Adam Elliot caminha em frente, deixando sua assinatura marcada, permitindo que a esperança exista em seu universo único e adoravelmente deprimente
É impossível falar de Adam Elliot sem falar de Mary e Max, sua animação amplamente conhecida de 2009 e que é particularmente especial para mim. Mas não só para aqueles profundamente tocados por seu trabalho mais famoso, para a crítica e grande público é também um desafio dizer qualquer coisa que seja sobre Memórias de um Caracol (Memoir of a Snail) sem citar o longa de 15 anos no passado. Caracóis não andam para trás, como bem pontuado por Elliot, que também assina o roteiro, portanto vejo a comparação entre suas obras um reconhecimento de assinatura e estilo, mais do que um exercício de encontrar semelhanças cimentadas. O cineasta não está estagnado reproduzindo a mesma animação, mas caminhando em frente seguindo uma mesma linha sólida, em que tanto visualmente quanto narrativamente, é possível sentir sua personalidade única. Mary e Max foi importantíssimo em minha vida, e chuto dizer que foi na de quase todo jovem esquisito que se sentia delocado no começo dos anos 2000, Elliot é esse artista que trabalha personagens peculiares e marginalizados, pobres, em famílias quebradas, sem autoestima ou perspectiva, mas não fica parado no ato de reconhecer suas particularidades como ponto de rejeição social, as eleva, tornando-os especiais e únicos justamente a partir delas. Assim, australianos de massinha de todas as idades, com depressão, ansiedade, asperger, tourette, com corpos e belezas fora do padrão, encontram em amizades improváveis um conforto para viver. Memórias de um Caracol é bem mais otimista em suas notas finais, embora caminhe em um tom desesperançoso comum ao cineasta, mas abraça alguma expectativa positiva, encontra perspectiva em seu fim, ao mesmo tempo em que retrata um lado muito mais sombrio e de horror no arco de Gilbert.

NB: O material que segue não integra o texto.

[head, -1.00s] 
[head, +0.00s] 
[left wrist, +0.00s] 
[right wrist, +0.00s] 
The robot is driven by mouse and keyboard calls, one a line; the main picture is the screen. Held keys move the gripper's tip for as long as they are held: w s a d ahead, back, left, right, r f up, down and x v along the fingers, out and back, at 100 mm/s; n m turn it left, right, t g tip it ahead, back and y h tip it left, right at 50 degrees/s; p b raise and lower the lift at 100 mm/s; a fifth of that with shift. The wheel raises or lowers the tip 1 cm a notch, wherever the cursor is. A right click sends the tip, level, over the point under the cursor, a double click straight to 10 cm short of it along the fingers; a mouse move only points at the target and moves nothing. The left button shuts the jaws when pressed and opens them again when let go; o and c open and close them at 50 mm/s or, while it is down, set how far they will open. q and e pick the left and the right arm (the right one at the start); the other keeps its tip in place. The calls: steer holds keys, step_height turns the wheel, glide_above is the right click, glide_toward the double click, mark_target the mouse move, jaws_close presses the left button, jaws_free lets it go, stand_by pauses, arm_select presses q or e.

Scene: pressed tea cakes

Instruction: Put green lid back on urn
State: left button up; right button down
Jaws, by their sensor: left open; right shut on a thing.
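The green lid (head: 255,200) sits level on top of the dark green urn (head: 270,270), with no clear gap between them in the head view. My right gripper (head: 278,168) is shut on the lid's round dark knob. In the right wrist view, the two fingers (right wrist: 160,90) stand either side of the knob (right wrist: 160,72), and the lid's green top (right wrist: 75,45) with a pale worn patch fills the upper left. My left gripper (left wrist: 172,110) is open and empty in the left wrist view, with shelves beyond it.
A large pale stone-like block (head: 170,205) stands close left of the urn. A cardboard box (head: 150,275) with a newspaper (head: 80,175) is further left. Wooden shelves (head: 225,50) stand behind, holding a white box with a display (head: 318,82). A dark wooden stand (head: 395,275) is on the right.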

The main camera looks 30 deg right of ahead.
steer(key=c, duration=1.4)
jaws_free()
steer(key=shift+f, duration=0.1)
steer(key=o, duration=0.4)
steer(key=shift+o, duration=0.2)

Grace começa a contar sua história enquanto sua amiga caracol Sylvia caminha lentamente para frente. O olhar para o passado encontra a mesma linearidade que o texto do filme reforça em sua ideia. A protagonista recorda cada detalhe desde de seu nascimento, a vida em família e a cumplicidade com seu gêmeo. Pela tristeza e solidão que se vê em Grace, é esperado que diversas tragédias sejam relatadas, o roteiro não ilude ninguém com alguma esperança, a mulher já logo informa quando foi a última vez que viu o irmão e traça uma jornada de coleções tristes. Entre urnas de cinzas, objetos roubados, caracóis e porquinhos-da-índia (ou seriam porcos-espinhos?) Grace se torna uma acumuladora de uma vida não vivida, retida em sua casca que passa da metáfora para uma projeção visual. A amizade em cartas, os tons bege e o misto deprimente e adorável são assinaturas fortes de Elliot, assim como seus personagens cheios de vícios, em álcool, sexo ou doces. Em Memórias de um Caracol, a amizade improvável que fortalece Grace não é com Gilbert e sim com Pinky, novamente trazendo um vínculo entre pessoas de idades tão distintas, mas, dessa vez, trazendo a idosa como um oposto do que é a protagonista. Pinky é quem a ajuda a viver, mesmo que sua própria morte seja o estopim, mas é também quem segura sua mão nos momentos mais baixos, uma figura presente e alegre que é a antítese da tristeza e deslocamento da narrativa. A mulher mais velha não vê problema em ser diferente, ri e enfrenta quem vê graça em sua personalidade, aproveita intensamente cada oportunidade da vida, lida com seus vícios de forma positiva e divide sua gentileza com quem precisa.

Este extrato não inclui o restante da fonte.